TASK DETAILS =>
Take the lines from the beginning of the material through the line containing "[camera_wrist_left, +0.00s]" and retype them exactly, leaving the pictures out.

INFORMATION SHOWN =>
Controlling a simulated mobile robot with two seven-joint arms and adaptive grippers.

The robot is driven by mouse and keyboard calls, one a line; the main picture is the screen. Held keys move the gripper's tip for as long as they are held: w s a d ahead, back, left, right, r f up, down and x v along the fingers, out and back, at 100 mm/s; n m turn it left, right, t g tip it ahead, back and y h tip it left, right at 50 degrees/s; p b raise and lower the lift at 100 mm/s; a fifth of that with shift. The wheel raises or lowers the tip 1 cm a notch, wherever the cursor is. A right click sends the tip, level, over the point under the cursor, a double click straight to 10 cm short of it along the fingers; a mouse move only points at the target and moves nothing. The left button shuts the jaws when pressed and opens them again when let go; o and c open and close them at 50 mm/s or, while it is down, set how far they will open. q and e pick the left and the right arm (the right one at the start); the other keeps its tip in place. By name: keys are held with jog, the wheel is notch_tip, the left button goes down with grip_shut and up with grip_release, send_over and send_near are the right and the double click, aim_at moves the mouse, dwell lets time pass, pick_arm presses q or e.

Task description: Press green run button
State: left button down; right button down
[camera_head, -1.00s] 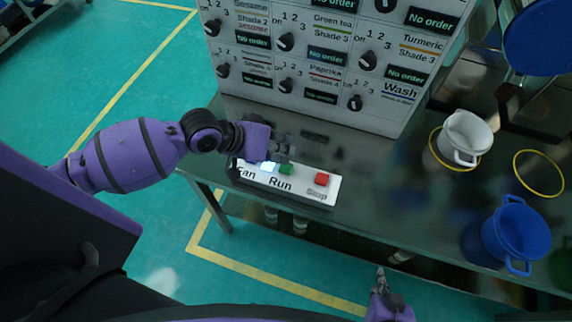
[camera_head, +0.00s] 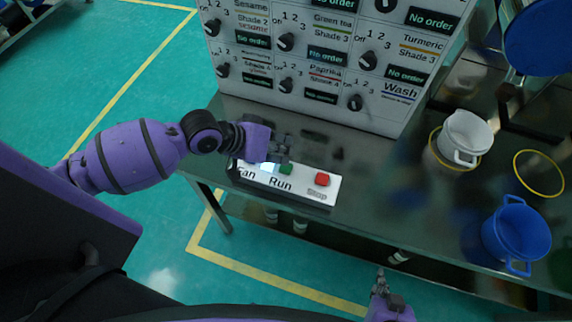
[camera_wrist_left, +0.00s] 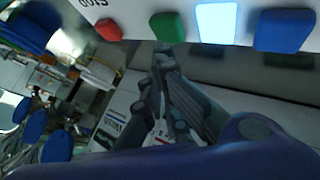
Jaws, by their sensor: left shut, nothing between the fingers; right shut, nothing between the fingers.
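The green run button (camera_head: 285,169) sits on a white button panel (camera_head: 303,190) above the label "Run", between a lit white button (camera_head: 267,168) and a red stop button (camera_head: 322,179). My left gripper (camera_head: 283,150) is shut and empty, just behind and above the green button; I cannot tell from the head view whether it touches. In the left wrist view the closed fingertips (camera_wrist_left: 161,57) lie just below the green button (camera_wrist_left: 167,27), with a small apparent gap. My right gripper (camera_head: 380,272) is shut and empty, low in the head view, away from the panel.
A blue button (camera_wrist_left: 284,30) shows in the left wrist view. A white cabinet with knobs (camera_head: 325,60) stands behind the panel on the dark table (camera_head: 375,180). A white cup (camera_head: 465,138) and a blue cup (camera_head: 517,235) stand at the right.

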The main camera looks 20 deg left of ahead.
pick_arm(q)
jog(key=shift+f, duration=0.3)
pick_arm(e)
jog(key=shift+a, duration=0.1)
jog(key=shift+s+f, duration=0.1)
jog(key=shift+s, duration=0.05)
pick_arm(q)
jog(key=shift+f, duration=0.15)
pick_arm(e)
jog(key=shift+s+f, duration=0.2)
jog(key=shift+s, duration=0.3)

THE OUTPUT =>
Controlling a simulated mobile robot with two seven-joint arms and adaptive grippers.

The robot is driven by mouse and keyboard calls, one a line; the main picture is the screen. Held keys move the gripper's tip for as long as they are held: w s a d ahead, back, left, right, r f up, down and x v along the fingers, out and back, at 100 mm/s; n m turn it left, right, t g tip it ahead, back and y h tip it left, right at 50 degrees/s; p b raise and lower the lift at 100 mm/s; a fifth of that with shift. The wheel raises or lowers the tip 1 cm a notch, wherever the cursor is. A right click sends the tip, level, over the point under the cursor, a double click straight to 10 cm short of it along the fingers; a mouse move only points at the target and moves nothing. The left button shuts the jaws when pressed and opens them again when let go; o and c open and close them at 50 mm/s or, while it is down, set how far they will open. q and e pick the left and the right arm (the right one at the start); the other keeps its tip in place. By name: keys are held with jog, the wheel is notch_tip, the left button goes down with grip_shut and up with grip_release, send_over and send_near are the right and the double click, aim_at moves the mouse, dwell lets time pass, pick_arm presses q or e.

Task description: Press green run button
State: left button down; right button down
[camera_head, -1.00s] 
[camera_head, +0.00s] 
[camera_wrist_left, +0.00s] 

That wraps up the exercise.